Get file's HTML output

Hi guys,

How on earth do I get the HTML output from a PHP script? Basically I’m passing an argument to a page and expect to just get the HTML output. I’ve tried using CURL and file_get_contents() and I’m getting the actual PHP, not the HTML. The files I want to load in to the script are PHP and in the same directory. Seems so simple but I’ll be damned if I can get it to work!

Cheers

Use output buffering. Call ob_start() before you start outputting HTML and ob_get_contents() to assign the output to a variable which you can use. If you don’t want to output the contents, you can use ob_get_clean(). Remember, you must flush the output buffer if you want to output content after starting buffering. The documentation linked to above offers a good explanation.

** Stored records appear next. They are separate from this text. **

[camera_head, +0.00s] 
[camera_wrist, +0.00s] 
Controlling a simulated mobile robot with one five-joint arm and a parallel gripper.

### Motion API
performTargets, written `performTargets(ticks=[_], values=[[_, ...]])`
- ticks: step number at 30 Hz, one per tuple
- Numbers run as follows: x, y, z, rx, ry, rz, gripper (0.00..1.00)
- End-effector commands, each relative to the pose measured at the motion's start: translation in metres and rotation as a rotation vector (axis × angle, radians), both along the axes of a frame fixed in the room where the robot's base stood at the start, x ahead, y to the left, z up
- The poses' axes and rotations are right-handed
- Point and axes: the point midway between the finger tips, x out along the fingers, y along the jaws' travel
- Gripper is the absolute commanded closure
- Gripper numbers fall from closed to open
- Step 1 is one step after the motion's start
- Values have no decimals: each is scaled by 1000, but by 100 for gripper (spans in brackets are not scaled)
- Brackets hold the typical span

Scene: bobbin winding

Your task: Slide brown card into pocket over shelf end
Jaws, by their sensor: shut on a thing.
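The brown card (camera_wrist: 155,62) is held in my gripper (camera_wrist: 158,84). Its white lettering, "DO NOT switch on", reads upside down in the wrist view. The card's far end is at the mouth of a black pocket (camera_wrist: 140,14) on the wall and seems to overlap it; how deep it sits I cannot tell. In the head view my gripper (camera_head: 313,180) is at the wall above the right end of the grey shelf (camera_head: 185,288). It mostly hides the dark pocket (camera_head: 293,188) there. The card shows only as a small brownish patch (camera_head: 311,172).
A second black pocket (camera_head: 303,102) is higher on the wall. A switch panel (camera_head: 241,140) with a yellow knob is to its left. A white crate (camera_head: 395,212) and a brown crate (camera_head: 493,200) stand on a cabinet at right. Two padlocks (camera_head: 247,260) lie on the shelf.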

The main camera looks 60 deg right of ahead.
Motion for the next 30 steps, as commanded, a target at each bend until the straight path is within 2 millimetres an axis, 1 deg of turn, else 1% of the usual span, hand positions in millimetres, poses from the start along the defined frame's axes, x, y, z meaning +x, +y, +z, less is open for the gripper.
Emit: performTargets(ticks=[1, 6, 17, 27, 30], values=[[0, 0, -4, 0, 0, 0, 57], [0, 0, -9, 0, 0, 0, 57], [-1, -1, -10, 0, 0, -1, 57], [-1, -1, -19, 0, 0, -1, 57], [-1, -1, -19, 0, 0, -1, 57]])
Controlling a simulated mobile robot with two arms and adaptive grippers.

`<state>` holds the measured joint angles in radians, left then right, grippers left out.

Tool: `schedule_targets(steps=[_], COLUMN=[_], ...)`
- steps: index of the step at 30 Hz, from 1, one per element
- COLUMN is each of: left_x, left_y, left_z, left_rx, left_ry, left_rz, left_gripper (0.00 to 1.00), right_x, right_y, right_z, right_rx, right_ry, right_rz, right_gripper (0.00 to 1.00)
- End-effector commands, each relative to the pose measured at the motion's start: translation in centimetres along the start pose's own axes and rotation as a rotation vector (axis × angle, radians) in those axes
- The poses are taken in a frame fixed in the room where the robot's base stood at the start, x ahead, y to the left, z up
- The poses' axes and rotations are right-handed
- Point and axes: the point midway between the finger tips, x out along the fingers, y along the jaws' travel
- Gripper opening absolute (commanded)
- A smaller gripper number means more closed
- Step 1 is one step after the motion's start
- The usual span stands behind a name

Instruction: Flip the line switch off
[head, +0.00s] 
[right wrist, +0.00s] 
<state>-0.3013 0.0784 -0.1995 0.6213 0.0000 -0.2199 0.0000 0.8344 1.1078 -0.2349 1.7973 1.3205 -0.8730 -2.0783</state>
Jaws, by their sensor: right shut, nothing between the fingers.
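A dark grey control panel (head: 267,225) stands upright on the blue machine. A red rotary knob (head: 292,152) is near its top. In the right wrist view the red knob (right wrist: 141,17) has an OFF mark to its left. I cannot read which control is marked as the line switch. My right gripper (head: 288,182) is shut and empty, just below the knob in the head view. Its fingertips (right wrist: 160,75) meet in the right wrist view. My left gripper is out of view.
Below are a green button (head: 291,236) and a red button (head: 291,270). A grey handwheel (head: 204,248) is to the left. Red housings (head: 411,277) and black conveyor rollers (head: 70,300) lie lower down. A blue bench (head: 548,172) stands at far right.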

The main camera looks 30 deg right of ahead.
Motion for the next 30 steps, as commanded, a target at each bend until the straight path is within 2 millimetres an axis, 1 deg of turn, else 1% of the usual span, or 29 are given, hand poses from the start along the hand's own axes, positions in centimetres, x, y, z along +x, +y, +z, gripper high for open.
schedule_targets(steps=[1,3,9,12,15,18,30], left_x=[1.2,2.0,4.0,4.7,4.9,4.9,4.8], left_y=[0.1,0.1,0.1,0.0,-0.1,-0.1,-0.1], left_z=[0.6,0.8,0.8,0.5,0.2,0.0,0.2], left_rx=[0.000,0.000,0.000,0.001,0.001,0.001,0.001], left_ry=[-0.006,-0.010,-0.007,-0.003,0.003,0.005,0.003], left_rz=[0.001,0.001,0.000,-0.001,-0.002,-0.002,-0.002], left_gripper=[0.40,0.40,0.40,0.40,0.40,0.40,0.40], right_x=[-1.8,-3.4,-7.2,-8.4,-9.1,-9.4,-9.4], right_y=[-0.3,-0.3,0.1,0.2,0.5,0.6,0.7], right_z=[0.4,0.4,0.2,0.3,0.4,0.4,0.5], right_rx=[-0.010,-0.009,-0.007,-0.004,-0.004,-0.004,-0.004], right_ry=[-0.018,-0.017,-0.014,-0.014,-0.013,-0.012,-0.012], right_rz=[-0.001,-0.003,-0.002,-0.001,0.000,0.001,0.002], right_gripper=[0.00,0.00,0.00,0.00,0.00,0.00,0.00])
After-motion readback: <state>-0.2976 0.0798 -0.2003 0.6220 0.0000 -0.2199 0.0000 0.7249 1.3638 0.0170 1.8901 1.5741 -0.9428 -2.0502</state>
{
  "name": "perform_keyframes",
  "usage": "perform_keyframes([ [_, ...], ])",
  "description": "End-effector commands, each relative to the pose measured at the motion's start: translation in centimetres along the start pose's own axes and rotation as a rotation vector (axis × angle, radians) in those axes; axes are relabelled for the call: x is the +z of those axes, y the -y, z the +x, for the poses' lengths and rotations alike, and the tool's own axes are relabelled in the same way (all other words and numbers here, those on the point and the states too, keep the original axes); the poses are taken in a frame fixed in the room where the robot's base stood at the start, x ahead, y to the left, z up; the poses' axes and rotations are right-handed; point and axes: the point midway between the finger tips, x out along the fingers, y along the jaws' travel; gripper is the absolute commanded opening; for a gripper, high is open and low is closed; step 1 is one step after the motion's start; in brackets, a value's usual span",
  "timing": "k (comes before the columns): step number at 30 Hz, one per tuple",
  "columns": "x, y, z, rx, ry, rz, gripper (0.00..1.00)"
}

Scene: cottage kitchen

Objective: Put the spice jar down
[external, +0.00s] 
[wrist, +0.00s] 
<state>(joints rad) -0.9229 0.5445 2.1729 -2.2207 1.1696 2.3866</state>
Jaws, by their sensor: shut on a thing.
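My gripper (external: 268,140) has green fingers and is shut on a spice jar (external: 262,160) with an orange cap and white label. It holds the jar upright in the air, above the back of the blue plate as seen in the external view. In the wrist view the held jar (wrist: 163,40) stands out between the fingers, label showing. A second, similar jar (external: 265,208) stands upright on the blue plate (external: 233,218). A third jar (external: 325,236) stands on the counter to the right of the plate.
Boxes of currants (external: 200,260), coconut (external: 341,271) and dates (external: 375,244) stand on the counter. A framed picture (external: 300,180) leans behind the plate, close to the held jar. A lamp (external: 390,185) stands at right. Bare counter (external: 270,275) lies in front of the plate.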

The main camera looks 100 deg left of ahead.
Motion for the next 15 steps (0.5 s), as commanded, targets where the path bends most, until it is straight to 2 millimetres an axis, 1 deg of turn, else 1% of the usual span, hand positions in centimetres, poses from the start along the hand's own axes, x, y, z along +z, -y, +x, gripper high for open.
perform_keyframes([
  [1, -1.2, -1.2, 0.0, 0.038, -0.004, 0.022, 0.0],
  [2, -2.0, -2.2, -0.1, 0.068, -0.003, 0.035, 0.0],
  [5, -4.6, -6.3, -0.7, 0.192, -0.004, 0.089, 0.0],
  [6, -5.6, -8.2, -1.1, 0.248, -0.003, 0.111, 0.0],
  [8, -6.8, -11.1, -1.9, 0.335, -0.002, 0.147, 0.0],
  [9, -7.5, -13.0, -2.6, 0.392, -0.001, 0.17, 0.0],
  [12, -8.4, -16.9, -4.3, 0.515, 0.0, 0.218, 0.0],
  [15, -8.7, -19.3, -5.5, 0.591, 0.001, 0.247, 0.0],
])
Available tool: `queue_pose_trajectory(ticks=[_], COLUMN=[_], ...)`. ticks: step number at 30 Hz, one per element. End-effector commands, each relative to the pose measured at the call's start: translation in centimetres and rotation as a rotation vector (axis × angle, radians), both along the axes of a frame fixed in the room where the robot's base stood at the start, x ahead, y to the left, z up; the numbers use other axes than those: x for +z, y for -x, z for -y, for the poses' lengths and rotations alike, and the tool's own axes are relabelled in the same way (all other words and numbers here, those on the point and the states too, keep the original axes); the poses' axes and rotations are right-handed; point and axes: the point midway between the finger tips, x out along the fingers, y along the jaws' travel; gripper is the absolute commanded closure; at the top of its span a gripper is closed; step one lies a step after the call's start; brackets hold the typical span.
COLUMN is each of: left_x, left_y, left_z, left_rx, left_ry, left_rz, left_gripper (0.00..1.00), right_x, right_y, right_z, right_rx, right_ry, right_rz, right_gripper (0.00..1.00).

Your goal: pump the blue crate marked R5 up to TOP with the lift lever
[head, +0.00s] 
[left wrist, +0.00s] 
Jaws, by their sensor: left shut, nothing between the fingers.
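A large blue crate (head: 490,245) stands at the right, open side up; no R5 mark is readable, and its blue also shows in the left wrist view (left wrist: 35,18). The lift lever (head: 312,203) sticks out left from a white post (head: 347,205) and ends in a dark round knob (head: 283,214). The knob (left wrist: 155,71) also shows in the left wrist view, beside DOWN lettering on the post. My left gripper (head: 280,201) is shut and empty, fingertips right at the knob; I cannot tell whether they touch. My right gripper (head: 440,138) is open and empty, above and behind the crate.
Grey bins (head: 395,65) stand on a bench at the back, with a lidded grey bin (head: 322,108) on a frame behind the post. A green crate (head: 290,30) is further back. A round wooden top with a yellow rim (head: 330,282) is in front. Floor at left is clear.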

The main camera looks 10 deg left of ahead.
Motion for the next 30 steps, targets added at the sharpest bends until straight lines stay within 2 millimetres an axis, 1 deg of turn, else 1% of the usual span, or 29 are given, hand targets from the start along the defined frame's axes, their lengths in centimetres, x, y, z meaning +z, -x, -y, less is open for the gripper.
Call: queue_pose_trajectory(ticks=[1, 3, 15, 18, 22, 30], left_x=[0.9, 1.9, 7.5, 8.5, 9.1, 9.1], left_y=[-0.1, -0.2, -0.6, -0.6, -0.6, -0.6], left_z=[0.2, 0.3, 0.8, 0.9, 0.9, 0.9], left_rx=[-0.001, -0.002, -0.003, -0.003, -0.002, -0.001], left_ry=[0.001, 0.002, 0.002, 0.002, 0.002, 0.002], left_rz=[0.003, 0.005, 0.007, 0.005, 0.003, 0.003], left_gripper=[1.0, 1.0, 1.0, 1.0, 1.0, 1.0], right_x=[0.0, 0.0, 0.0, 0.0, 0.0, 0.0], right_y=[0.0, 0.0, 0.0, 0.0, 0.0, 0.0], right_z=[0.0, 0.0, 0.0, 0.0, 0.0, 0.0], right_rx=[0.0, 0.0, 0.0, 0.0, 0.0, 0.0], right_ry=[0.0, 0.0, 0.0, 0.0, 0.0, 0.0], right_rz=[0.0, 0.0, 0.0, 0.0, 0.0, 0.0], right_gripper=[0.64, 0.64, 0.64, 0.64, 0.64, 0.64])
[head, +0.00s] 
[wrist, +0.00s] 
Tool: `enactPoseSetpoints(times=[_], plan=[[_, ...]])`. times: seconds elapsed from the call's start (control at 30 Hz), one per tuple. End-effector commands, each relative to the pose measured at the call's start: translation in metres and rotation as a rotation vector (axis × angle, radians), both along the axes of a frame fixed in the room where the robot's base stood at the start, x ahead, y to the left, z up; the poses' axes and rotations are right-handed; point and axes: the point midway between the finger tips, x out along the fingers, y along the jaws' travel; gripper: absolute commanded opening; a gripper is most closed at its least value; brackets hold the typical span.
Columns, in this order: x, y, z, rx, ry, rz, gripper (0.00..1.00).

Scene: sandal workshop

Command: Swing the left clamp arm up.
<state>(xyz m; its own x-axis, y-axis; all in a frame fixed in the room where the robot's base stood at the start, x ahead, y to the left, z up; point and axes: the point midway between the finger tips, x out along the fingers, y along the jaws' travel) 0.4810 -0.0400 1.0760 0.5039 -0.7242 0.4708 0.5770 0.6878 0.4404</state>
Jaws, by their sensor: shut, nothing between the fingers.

Sorry, I don’t think I explained very well. I’m already getting the data in to a variable, it’s just that when I echo it I see PHP code, so the file was loaded as raw PHP, rather than HTML output

ob_start();
require_once “thefile.php”;
$data = ob_get_contents();
ob_end_clean();

Is one approach. If that isn’t a viable solution, use:

$data = file_get_contents(“http://www.myserver.com/path/to/thefile.php”);

No, including is a definite no, it will not work. Using the full domain name is an approach I hadn’t considered though. Seemed pointless when the two files are in the same directory, but it’s a worth trying. I hope the .htaccess security won’t cause a problem!

Why?

Because of the nature of this page; it won’t work. All that is happening is that the script that I’m calling is checking all other PHP files in the same directory to see whether they are part of an undefined collection or not. I don’t want to include them all, that would be silly. If they are a part of the collection then a link is generated and displayed, if they’re not then they’re ignored. The script has to assume that new files will be added that it won’t know about in the future. There is no database to query so we can’t retrieve a list of installed files from there either. So, what I’ve done is coded in a simple flag at the top of each of the files that belong to the collection and I’m just getting the first few bytes instead. New files will just need to have the same flag, which is no hardship as I’ll be managing the files. I did consider doing something with the filename but I don’t want to restrict the filenames like that as people may choose to rename them and this script needs to handle it.

In hindsight, calling each page via a normal HTTP request would’ve been bad too as each page would’ve executed. My plan was to pass an argument via the URL that would have it echo a string that would tell me that it belongs to this collection and then die, but the it occurred to me that other scripts that aren’t part of the collection would all execute too, and not knowing what they are, that could be tragic.

So, the moral of the story is to think things through before you start writing something!

Could you not organise them in folders to avoid this? Or perhaps have a file that maintains a list of files in the collection?